Master Thesis Detection of alpine activities using Smartphones
Student: Christoph Lagger
Supervisor: Peter Schartner
Unfortunately accidents in alpine environments happen on a daily basis, often during mountain hikes in summer or ski tours in winter. Besides standardized security beacons (e.g. avalanche beep) everybody carries a smartphone with multiple sensors (such as Accelerometers and Gyroscopes among others) with them. In emergency situations, time is crucial and an accurate and robust recognition system in form of a mobile application could trigger the chain of survival automatically and support rescue missions. In this thesis machine learning is used to determine current movement patterns or activities based on sensor data such as walking up/down, skiing down, pause, or in the worst case an emergency situation. We recorded a large dataset of actual movement patterns (7 days, 19 hours, 21 minutes and 22 seconds) from all available smartphone sensors during actual alpine activities. Movement data was analyzed and a comprehensive training dataset was created for further usage. The goal was to determine the best combination of sensors, algorithms, features and window size parameters to accurately detect said movement patterns.
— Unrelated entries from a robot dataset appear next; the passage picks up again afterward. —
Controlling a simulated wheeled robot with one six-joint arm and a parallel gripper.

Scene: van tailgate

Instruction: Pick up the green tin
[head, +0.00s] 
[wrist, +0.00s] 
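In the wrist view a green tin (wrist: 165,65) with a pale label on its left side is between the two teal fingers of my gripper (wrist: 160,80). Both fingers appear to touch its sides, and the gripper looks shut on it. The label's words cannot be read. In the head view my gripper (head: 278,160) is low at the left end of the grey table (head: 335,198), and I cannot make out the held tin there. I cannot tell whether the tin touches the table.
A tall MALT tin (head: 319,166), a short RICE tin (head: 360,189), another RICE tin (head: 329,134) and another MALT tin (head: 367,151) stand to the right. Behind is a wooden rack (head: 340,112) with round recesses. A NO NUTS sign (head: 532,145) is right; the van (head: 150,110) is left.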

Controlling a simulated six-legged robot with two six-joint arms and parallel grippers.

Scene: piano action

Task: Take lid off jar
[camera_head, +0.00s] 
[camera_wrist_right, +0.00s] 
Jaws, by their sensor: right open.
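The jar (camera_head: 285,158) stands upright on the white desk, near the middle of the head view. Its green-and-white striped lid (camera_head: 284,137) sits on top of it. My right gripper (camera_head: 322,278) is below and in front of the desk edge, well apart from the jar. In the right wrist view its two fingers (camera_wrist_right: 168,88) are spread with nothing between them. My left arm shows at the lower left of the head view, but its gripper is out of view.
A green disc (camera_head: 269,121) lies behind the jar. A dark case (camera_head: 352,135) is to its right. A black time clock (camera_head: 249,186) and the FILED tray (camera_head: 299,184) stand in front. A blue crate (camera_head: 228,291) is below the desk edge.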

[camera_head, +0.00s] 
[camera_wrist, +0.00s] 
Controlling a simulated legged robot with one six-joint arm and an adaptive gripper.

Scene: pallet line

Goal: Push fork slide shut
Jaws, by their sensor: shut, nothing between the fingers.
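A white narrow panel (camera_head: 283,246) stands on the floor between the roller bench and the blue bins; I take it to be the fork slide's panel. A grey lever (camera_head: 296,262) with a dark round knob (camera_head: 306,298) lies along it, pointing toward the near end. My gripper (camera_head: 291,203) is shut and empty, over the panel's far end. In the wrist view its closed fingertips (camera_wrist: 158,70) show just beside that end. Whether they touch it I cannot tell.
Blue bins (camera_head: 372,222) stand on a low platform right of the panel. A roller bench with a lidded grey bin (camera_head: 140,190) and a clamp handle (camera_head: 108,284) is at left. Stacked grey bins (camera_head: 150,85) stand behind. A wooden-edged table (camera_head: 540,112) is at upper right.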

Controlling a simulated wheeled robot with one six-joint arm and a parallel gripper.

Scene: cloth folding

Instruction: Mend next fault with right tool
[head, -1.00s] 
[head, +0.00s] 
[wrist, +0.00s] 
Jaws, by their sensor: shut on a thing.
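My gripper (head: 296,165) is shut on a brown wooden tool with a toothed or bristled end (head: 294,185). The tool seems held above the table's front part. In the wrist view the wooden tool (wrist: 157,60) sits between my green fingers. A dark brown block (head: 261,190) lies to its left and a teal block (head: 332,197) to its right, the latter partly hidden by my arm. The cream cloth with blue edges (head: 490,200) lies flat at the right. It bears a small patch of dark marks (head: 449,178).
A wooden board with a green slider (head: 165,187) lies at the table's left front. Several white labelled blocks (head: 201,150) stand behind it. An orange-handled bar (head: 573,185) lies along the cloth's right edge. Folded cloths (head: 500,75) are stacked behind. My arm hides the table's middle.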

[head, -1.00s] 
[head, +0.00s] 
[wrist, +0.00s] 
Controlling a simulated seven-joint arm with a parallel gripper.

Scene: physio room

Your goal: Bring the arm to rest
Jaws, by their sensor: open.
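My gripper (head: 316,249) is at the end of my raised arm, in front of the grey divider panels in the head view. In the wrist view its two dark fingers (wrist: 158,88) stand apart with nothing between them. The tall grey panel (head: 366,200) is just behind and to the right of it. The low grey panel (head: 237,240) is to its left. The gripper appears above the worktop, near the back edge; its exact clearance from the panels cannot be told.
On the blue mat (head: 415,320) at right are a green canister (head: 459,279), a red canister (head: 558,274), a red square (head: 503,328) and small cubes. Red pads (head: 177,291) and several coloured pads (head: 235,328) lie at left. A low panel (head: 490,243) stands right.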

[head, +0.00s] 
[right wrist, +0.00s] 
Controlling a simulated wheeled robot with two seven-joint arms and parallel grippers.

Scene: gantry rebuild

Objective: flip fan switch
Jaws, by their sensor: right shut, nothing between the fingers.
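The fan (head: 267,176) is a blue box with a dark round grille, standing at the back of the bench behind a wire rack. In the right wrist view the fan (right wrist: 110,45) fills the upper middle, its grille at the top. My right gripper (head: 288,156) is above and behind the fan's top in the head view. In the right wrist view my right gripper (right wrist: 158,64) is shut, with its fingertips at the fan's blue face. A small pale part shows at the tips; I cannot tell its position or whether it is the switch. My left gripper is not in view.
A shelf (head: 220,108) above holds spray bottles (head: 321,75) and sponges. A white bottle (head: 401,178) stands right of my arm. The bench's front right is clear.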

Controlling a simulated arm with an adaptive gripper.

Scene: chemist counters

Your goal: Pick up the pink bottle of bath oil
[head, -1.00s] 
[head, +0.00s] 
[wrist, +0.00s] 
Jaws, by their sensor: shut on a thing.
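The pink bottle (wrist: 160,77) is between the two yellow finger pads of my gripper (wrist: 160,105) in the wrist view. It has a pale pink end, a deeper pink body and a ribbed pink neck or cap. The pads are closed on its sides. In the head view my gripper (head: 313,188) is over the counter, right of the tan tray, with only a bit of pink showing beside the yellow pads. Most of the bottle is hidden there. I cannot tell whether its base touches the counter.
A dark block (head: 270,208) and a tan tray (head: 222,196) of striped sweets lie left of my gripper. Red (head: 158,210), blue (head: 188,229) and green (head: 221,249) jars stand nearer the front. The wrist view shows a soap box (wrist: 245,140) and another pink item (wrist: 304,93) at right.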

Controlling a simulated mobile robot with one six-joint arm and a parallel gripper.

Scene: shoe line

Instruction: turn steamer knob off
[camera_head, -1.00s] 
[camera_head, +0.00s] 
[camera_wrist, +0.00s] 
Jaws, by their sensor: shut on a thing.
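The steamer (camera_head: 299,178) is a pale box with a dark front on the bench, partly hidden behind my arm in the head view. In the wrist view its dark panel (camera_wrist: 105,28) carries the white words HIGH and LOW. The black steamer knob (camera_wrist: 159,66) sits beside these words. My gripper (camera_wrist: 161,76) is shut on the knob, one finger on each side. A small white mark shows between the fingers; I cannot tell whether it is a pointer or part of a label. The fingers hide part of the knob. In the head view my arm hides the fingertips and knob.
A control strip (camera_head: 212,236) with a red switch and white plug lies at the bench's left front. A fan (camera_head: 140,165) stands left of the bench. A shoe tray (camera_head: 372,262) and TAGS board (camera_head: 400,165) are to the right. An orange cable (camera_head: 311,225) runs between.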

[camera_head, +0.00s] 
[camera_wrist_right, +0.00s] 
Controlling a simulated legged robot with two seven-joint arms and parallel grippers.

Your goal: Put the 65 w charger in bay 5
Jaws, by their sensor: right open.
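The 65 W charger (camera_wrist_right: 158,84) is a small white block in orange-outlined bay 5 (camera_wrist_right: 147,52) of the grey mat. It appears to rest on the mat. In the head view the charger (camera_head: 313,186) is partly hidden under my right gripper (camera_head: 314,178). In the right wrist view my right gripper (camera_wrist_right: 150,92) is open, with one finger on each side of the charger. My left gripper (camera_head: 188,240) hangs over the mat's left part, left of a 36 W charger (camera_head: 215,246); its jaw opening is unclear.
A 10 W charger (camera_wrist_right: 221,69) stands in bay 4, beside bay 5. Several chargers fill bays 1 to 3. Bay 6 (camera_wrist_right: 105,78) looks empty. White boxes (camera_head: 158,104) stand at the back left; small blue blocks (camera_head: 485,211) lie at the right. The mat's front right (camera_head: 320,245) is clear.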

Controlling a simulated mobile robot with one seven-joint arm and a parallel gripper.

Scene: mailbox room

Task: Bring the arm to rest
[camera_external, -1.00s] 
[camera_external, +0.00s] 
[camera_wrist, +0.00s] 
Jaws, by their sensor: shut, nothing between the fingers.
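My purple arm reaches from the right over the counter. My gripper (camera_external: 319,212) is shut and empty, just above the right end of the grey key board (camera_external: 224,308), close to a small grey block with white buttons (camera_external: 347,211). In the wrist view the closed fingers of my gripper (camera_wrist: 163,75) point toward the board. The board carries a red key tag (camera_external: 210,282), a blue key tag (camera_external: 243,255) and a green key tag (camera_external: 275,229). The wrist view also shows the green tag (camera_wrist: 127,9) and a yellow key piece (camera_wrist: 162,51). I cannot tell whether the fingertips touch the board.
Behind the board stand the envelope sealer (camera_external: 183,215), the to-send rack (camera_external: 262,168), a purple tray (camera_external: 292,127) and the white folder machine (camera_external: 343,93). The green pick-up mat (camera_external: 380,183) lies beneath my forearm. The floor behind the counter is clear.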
A framework was implemented to perform a series of experiments using 10-fold cross validation, evaluate its outcome and visualize movement data as well as simulate results. Evaluation results as well as simulation results showed that the Random Forest algorithm using data from the Gyroscope and Magnetometer sensor in combination with a 4-second sliding window and an overlap of 20%, utilizing the Root Mean Square, Mean, Signal Vector Magnitude, Energy, Variance, and Standard Deviation as features, achieved a promising F-Measure of 0.975.
Figure 1: Key activities and corresponding result of a simulation run using the most promising combination of algorithm, sensors, features and sliding window parameters.